Why Fine-grained Labels in Pretraining Benefit Generalization?
Guan Zhe Hong, Yin Cui, Ariel Fuxman, Stanley Chan, Enming Luo
TL;DR
This work investigates why fine-grained pretraining labels improve generalization. It introduces a hierarchical multi-view data model and analyzes SGD dynamics of a two-layer ReLU CNN to show that coarse-grained pretraining learns only common features, yielding low error on easy samples but substantial error on hard ones, while fine-grained pretraining enables learning of rare features, reducing error on hard samples ($o(1)$) alongside easy ones. The theoretical claim is supported by empirical results on ImageNet21k and iNaturalist 2021, which show benefits of fine-grained pretraining when the label space is well-aligned with the downstream task and per-class sample counts are adequate, but can fail under extreme granularity or misalignment.
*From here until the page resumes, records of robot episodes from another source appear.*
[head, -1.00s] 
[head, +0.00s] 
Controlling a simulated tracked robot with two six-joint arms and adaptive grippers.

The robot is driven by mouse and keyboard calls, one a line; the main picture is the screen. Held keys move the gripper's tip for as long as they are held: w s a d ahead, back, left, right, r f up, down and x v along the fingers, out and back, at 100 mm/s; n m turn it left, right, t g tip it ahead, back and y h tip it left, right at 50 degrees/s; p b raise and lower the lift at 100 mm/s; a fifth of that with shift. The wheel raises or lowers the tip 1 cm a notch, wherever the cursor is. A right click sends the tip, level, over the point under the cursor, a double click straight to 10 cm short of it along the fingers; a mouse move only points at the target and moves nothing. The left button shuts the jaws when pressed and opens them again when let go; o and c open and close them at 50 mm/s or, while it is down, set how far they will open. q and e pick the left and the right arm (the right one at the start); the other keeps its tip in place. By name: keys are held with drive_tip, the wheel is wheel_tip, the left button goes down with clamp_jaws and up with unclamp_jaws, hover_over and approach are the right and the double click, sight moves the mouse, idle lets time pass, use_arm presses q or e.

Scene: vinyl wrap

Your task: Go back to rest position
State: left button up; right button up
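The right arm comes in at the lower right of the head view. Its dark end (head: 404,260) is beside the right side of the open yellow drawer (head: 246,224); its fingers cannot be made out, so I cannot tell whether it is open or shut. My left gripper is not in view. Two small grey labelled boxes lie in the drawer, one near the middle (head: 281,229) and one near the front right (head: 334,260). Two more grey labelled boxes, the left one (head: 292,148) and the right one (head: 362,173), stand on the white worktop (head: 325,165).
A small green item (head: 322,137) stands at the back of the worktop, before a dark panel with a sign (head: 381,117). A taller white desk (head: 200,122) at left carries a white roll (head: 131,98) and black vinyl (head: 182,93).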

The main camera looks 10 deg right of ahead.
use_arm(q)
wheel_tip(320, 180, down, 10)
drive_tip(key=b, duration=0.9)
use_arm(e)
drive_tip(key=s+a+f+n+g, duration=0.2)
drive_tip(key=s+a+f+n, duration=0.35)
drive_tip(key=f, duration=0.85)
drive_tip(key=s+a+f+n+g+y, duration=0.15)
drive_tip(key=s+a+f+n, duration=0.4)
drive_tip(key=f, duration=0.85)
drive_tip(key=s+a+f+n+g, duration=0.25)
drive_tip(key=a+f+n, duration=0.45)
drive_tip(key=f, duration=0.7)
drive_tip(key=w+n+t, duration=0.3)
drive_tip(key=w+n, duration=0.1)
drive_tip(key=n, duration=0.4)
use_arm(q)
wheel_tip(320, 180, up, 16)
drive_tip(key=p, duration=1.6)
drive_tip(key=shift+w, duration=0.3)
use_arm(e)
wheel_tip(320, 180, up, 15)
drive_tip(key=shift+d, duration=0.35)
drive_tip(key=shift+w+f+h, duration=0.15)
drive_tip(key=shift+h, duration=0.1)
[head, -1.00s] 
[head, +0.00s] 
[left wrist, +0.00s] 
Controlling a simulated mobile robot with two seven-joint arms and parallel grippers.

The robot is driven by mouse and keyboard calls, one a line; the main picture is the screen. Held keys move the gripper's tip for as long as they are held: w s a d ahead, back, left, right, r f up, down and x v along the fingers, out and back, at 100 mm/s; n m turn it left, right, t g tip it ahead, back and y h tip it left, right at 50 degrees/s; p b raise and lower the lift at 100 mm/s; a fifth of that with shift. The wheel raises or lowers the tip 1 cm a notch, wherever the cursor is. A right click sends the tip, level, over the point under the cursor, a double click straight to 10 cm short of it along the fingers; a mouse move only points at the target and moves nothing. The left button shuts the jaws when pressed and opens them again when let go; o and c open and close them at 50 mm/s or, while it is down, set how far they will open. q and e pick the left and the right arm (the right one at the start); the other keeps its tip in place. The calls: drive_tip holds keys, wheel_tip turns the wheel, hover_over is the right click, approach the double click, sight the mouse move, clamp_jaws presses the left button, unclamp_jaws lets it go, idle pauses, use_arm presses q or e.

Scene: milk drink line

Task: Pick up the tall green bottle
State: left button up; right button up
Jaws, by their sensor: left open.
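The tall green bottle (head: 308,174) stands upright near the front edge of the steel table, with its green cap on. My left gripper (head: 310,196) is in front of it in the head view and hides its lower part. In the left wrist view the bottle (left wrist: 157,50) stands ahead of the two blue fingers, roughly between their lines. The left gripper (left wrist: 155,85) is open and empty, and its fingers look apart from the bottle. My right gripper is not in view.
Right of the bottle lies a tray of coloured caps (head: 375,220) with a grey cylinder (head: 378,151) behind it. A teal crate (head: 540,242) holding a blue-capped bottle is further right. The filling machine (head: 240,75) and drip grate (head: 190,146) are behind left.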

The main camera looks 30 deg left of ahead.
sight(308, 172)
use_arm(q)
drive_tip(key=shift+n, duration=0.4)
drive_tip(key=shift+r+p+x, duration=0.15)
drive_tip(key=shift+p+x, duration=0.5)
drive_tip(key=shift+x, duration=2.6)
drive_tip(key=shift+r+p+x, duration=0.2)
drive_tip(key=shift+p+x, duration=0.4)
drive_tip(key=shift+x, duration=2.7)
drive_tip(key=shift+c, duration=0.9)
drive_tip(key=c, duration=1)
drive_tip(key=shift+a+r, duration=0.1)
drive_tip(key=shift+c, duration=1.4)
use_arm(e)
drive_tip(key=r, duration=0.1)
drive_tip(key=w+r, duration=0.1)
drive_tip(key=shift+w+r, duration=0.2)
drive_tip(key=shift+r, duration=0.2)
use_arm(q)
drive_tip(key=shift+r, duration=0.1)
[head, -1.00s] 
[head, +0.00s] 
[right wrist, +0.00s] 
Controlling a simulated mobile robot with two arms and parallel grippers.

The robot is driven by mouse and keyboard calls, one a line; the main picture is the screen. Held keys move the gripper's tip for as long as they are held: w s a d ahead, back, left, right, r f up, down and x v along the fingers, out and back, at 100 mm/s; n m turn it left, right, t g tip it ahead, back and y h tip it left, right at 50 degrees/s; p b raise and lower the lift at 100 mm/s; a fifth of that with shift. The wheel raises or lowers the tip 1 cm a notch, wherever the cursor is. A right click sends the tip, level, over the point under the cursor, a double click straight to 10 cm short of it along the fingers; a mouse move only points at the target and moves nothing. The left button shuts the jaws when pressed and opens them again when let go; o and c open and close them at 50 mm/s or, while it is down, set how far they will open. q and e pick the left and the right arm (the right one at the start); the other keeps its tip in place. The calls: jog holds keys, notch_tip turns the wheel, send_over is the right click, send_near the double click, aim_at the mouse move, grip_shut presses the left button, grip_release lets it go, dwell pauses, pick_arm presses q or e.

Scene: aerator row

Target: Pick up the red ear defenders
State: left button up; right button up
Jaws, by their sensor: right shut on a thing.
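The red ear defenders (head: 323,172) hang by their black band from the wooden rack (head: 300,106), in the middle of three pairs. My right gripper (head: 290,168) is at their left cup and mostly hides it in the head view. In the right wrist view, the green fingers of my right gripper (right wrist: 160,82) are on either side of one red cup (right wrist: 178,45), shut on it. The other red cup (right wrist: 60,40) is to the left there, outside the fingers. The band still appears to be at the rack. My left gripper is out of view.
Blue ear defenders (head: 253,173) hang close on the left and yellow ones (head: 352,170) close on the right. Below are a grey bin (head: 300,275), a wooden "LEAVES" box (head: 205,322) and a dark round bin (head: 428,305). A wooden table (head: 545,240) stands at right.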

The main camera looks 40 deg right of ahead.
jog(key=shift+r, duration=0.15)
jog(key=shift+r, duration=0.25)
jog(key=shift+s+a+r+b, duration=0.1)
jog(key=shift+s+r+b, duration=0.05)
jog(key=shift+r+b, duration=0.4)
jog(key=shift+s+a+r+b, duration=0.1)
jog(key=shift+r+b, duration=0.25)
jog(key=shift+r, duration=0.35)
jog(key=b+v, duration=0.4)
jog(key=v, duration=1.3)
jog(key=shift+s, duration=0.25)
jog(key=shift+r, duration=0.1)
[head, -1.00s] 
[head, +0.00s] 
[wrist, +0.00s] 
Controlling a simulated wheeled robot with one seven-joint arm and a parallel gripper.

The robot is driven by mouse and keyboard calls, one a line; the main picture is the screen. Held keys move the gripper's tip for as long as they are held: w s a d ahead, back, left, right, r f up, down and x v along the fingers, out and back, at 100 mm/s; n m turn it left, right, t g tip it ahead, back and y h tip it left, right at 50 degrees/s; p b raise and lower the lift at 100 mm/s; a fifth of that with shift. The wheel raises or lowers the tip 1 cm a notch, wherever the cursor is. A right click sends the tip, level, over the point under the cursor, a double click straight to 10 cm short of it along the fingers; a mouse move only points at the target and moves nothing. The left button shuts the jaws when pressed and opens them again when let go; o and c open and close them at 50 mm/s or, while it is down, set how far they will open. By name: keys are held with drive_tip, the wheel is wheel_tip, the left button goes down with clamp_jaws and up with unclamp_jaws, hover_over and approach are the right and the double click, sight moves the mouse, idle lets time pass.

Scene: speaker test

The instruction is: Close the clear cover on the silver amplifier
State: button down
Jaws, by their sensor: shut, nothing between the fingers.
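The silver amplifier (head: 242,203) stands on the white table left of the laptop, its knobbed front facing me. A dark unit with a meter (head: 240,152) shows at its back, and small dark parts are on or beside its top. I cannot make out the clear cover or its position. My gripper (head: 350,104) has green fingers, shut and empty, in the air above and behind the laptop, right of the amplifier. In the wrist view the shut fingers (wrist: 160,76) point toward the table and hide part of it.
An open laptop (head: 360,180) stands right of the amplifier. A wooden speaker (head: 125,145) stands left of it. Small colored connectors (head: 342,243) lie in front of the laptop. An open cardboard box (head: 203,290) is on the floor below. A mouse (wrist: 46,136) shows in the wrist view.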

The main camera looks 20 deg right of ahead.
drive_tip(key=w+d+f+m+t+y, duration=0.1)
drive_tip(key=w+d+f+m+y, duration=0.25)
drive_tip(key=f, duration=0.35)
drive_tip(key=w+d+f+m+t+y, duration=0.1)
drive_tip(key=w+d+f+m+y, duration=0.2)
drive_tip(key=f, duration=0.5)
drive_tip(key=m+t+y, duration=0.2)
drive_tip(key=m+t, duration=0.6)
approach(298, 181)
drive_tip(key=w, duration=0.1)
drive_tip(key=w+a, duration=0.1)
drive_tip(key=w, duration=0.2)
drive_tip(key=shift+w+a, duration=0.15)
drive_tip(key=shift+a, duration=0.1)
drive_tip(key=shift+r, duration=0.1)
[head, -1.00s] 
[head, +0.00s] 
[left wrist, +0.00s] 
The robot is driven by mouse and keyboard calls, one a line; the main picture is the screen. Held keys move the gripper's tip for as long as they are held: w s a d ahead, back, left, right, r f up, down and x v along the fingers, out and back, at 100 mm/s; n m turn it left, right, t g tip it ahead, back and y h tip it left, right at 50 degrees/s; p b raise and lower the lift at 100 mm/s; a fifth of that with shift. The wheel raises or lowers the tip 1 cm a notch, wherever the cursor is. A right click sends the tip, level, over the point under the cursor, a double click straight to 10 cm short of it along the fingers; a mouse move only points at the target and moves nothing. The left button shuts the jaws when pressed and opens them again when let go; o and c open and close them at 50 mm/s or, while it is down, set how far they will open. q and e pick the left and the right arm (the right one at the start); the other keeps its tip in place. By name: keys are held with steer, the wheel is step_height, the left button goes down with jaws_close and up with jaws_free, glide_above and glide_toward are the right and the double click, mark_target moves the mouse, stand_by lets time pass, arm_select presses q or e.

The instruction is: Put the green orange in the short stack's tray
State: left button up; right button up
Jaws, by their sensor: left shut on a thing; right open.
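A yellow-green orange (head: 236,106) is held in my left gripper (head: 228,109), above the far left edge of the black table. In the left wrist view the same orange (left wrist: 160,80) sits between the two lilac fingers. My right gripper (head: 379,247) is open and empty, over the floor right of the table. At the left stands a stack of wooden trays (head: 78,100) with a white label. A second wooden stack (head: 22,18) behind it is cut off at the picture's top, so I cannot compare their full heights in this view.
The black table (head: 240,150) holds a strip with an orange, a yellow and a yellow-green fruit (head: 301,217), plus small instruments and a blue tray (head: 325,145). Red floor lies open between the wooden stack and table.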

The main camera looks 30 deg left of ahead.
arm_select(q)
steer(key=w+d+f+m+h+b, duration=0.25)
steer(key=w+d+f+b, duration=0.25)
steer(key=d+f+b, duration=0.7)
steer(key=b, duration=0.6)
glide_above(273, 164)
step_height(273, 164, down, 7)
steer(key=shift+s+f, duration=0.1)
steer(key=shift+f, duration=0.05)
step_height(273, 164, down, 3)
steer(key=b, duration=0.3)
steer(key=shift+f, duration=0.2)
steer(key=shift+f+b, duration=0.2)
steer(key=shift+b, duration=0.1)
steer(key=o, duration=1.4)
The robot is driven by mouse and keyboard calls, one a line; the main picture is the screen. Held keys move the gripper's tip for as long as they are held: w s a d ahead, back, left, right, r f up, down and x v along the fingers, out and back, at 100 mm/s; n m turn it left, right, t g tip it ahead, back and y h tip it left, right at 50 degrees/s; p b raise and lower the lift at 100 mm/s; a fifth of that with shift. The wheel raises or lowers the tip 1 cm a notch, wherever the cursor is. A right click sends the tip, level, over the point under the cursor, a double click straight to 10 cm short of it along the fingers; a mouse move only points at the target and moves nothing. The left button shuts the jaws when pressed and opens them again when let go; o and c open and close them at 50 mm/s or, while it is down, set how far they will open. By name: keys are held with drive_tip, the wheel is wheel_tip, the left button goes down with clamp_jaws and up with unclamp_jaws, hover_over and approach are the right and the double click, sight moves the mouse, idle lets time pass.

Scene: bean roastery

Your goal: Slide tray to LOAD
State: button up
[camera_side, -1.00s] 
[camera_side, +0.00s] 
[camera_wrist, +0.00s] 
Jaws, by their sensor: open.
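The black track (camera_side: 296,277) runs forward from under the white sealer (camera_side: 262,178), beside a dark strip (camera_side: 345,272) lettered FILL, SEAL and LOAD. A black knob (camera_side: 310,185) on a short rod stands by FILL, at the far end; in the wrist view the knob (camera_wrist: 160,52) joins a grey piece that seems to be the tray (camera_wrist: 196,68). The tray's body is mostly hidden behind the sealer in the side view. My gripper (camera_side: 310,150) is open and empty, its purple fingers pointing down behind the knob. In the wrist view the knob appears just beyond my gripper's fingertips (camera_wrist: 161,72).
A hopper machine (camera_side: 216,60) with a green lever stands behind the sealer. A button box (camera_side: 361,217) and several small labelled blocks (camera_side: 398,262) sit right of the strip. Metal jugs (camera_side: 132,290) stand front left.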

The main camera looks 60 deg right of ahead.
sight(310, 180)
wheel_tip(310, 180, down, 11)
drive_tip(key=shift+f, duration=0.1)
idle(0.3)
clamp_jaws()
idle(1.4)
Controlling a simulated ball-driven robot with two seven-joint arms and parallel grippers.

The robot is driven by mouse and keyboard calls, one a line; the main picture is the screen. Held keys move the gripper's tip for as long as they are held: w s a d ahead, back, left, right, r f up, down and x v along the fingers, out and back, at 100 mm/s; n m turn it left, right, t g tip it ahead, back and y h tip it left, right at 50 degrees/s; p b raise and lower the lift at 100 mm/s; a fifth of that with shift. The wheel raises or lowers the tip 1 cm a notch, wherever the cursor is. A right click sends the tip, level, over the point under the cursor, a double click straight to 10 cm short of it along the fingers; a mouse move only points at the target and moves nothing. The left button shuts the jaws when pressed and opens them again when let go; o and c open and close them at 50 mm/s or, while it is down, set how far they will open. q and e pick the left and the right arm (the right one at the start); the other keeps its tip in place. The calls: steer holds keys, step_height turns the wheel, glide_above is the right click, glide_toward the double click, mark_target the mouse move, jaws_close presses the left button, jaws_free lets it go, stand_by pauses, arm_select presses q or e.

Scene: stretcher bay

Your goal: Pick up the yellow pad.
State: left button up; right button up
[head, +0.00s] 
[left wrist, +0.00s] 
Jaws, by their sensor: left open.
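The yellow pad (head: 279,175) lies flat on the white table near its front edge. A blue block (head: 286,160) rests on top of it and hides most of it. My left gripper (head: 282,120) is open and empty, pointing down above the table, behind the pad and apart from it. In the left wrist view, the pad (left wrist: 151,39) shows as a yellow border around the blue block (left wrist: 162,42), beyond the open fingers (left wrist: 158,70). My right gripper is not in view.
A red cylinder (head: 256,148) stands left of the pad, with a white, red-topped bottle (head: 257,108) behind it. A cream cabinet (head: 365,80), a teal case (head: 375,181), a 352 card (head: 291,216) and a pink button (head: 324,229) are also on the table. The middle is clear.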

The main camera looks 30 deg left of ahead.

Overall, the paper provides a formal mechanism—representation-label correspondence—for how label granularity shapes feature learning and downstream generalization, offering practical guidance on when and how fine-grained pretraining can be advantageous.
Abstract
Recent studies show that pretraining a deep neural network with fine-grained labeled data, followed by fine-tuning on coarse-labeled data for downstream tasks, often yields better generalization than pretraining with coarse-labeled data. While there is ample empirical evidence supporting this, the theoretical justification remains an open problem. This paper addresses this gap by introducing a "hierarchical multi-view" structure to confine the input data distribution. Under this framework, we prove that: 1) coarse-grained pretraining only allows a neural network to learn the common features well, while 2) fine-grained pretraining helps the network learn the rare features in addition to the common ones, leading to improved accuracy on hard downstream test samples.